L'enjeu est alors différent, conforme à l'évolution de la société - nous ne sommes plus à l'époque du triomphe de la science positive. Il s'agit de reconstruire des documents à partir des requètes des internautes en se servant comme ossature logique des données récoltées notamment dans l'encyclopédie et aussi dans d'autres bases coopératives comme Freebase. DBpédia est considérée par les chercheurs comme un noyau pour un web de données ouvertes. Tim O'Reilly, l'inventeur de l'expression Web 2.0 souligne pour sa part que Freebase constitue le pont entre l'intelligence collective issue de la base du web 2.0 et le monde plus structuré du web sémantique (ici trad JMS).

Nous sommes toujours dans une sorte de cataloguage, mais les métadonnées ne servent plus à retrouver un document, "libérées", rendues interopérables et traitables par les logiciels du web de données, elles se détachent de leur document d'origine pour se combiner et produire de nouveaux documents, nous dirons des néodocuments. A cet ensemble premier, peut alors se relier nombre de bases de toutes natures, libérées elles-aussi, mais ordonnées grâce à l'ossature initiale. Ci-dessous la version de sept 2011 du graphe ainsi constitué (voir ici pour naviguer dessus)

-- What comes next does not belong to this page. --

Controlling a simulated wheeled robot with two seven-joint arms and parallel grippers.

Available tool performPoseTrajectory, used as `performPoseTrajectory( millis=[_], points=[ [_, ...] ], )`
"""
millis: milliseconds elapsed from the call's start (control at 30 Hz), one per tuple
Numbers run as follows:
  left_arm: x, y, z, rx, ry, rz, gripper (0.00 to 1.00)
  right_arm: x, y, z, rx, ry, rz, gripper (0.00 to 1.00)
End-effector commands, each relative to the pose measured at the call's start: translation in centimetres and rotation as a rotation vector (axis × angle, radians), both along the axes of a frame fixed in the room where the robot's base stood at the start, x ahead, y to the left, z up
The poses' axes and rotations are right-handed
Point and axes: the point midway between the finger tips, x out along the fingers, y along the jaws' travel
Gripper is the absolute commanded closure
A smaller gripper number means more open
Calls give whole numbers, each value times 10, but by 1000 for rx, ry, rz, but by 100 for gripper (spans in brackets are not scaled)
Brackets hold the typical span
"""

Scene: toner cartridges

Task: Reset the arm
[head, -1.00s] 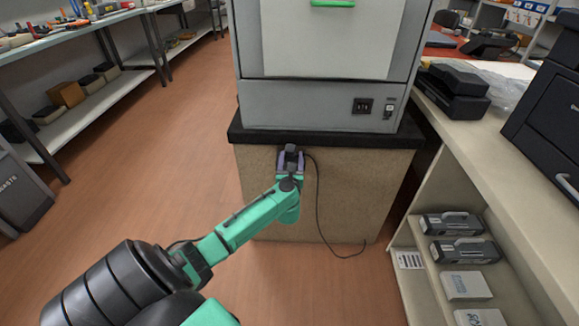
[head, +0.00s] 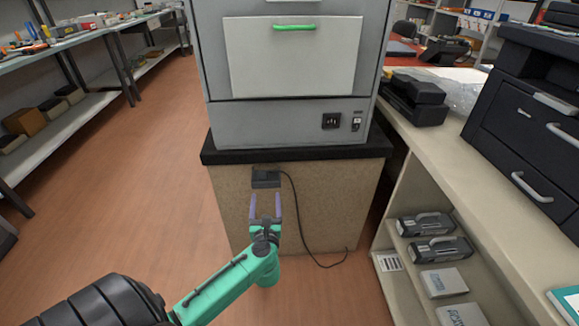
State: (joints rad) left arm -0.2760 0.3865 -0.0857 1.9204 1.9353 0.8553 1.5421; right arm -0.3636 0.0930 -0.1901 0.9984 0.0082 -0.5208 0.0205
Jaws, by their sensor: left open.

DBpedia-W3C-col-sept-2011.jpg

L'encyclopédie Wikipédia est un outil privilégié pour construire l'armature de ce nouvel ensemble car elle a vocation à être neutre et universelle. Tout se passe comme si les wikipédiens avaient catalogué les entrées de l'encyclopédie en ligne et que la mise en réseau de cette classification universelle pouvait autoriser la construction d'un nouveau monde documentaire, celui du néodocument servant sans doute moins à transmettre et prouver, comme son ancêtre, mais plus à échanger et convaincre dans une relation utilitariste.

Et en trichant un peu, on peut modifier et compléter alors le tableau de P. Otlet pour bien signifier la continuité historique de la logique documentaire du web, y compris pour ses applications les plus contemporaines. Peut-être que d'autres, plus doués que moi en graphisme, auront le plaisir de développer les pictogrammes...

Otlet-revisite.jpg

Le Knowledge Graph

Google a annoncé tout récemment l'intégration d'une dimension sémantique dans son moteur de recherche, baptisée Knowledge Graph (communiqué, pour une présentation rapide en fr voir Abondance, et une analyse voir Affordance). La firme fait ici un pas important vers le web de données.

Le principe du service est de proposer parallèlement aux réponses traditionnelles aux requêtes (liste de liens vers des documents pertinents récupérés par le PageRank), des informations construites à la volée donnant des éléments de contexte et, le cas échéant, la réponse elle-même. Google a indiqué qu'il avait soigneusement retravaillé son algorithme pour puiser des informations dans des bases de données comme Freebase ou Wikipedia afin de donner du contexte aux mots. (Les Echos).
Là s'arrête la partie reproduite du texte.